Post # 1
My fiance and I are not sure what to do. He plays poker online professionally. He’s been doing it for a few years. When we were first dating he was articling as a lawyer. When he finished articling we did not tell my grandparents he was no longer doing law. They know he’s self employed and have never really asked any questions. I’m not close with the rest of my family on that side. I just saw my cousins for the first time in a year and they asked what my fiance is doing and I said he’s still doing insurance law. I feel really bad about lying but my grandparents would not be okay with the truth and they would probably take it out on my mom more than me. She had suggested that they didn’t need to know what he was doing before, but back then she probably didn’t think we’d eventually get married.
I’m concerned the truth will come out at the wedding. My cousins are nice people and I just think if they get to talking with our friends they’ll find out my Fiance is a professional poker player. People love to talk about this, especially friends who are lawyers. It would then get back to my grandparents who would not approve of the job or of being lied to. Also my uncle likes to upset my grandparents because he thinks they favour my mother, so if he found out he’d make it an issue.
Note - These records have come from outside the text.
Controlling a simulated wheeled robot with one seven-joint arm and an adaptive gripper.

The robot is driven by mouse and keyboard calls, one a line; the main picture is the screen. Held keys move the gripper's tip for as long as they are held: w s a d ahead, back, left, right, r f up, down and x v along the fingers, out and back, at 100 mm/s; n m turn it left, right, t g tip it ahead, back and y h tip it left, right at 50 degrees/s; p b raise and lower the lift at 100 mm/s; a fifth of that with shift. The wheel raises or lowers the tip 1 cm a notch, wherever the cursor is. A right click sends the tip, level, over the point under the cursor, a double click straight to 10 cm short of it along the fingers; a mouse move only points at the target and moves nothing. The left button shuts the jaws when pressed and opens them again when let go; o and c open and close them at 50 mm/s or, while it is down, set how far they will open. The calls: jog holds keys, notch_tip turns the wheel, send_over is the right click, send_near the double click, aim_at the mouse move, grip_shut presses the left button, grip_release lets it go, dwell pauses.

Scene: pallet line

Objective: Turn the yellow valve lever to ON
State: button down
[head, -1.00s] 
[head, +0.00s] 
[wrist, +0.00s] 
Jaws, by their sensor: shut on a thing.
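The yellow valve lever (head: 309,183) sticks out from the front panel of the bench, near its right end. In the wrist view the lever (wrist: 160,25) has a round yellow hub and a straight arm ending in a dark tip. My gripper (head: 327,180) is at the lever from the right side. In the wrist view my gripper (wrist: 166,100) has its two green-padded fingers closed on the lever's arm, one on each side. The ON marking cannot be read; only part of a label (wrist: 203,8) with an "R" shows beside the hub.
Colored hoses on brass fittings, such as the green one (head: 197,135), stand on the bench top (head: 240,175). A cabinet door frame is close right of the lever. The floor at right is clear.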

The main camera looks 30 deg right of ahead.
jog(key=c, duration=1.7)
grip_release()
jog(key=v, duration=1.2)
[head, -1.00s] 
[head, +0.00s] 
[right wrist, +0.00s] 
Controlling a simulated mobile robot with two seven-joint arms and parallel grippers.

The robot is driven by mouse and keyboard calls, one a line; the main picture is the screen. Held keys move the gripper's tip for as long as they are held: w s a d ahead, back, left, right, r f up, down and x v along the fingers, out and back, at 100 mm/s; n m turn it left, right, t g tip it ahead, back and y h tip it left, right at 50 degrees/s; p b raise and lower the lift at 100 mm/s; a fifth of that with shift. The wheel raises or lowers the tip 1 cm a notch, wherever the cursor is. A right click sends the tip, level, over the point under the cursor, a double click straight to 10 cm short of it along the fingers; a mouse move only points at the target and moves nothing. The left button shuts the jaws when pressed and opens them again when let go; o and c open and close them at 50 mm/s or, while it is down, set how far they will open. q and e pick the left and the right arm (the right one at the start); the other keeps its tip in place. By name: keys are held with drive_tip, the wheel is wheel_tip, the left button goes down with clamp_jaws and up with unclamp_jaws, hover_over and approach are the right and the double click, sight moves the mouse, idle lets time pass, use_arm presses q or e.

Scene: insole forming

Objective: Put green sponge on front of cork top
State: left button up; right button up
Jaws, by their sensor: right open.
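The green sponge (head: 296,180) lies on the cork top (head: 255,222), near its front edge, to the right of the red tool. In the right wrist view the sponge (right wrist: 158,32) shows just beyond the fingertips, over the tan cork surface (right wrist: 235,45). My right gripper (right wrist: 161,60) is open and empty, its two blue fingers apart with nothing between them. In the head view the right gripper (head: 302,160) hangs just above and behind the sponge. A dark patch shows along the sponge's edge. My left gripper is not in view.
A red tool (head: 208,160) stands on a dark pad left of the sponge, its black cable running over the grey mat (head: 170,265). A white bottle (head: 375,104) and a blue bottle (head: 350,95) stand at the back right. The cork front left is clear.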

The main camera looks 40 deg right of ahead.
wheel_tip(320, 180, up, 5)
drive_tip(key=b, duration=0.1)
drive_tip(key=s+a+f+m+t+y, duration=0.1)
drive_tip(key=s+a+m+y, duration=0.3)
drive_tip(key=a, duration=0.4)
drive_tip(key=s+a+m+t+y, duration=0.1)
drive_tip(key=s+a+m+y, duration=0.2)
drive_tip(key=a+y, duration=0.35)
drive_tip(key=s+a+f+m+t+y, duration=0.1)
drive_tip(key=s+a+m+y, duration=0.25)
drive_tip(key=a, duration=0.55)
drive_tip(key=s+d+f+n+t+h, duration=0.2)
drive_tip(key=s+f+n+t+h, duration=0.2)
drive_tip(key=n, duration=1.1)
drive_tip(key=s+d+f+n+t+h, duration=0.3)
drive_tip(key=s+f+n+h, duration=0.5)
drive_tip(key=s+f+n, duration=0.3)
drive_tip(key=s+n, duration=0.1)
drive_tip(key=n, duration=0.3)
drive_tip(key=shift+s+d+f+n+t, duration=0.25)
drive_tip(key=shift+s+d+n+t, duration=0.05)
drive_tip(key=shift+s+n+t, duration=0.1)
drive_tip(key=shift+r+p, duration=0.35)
I feel bad about lying but my main goal here is to maintain the peace in my family. Any suggestion for what we should do?
Post # 3
Why would it be hard to tell the truth? If he’s good enough to make regular money from it, then it’s not gambling in my books. He’s just a type of professional sportsman.
Post # 4
I would definitely try to tell them before they hear it second hand- then you can “spin” it however you like (not that I’m saying it’s bad, just that it generally will sound better coming from you).
Post # 5
@paula1248: I just think telling the truth would be difficult because I’m scared of them. Your view toward it and theirs are probably pretty different. I love them tonnes but they are pretty set in their ways and their views are difficult for me to understand. They also hate school and think being a student is a waste of time when one could earn money during that time… My father bought me an old fashioned (not digital) tv antena from a discount store a few years ago and gave it to me infront of my grandfather. My grandfather got really upset about how spoiled I am saying I didn’t deserve any gifts if I wasn’t working. My Dad argued with him, which is not typical. Then my grandfather didn’t talk to me for a year. I called to ask if I could come around and they said no.
Post # 6
Can you possibly ask your friends not to mention it? Or if it is brought up, make it sound like a honby. You can say he is still a lawyer (true, even if not practicing), just that he has been successfull lately with regard to playing poker (also true). Then start talking about insurance law, and evenyone will lose interest pretty quick.
Post # 7
@kerensa: When my fiance read the last line of your comment he said “this person is a genius!” I do think we might be able to ask our friends to do this, because it is a small wedding. Its a year a way so I have a little time to think about it and discuss with friends. I was really worried after spedning time with my uncle and grandparents on the weekend. They are just so difficult for me to figure out and I really want to maintain the peace so I can be involved in their lives.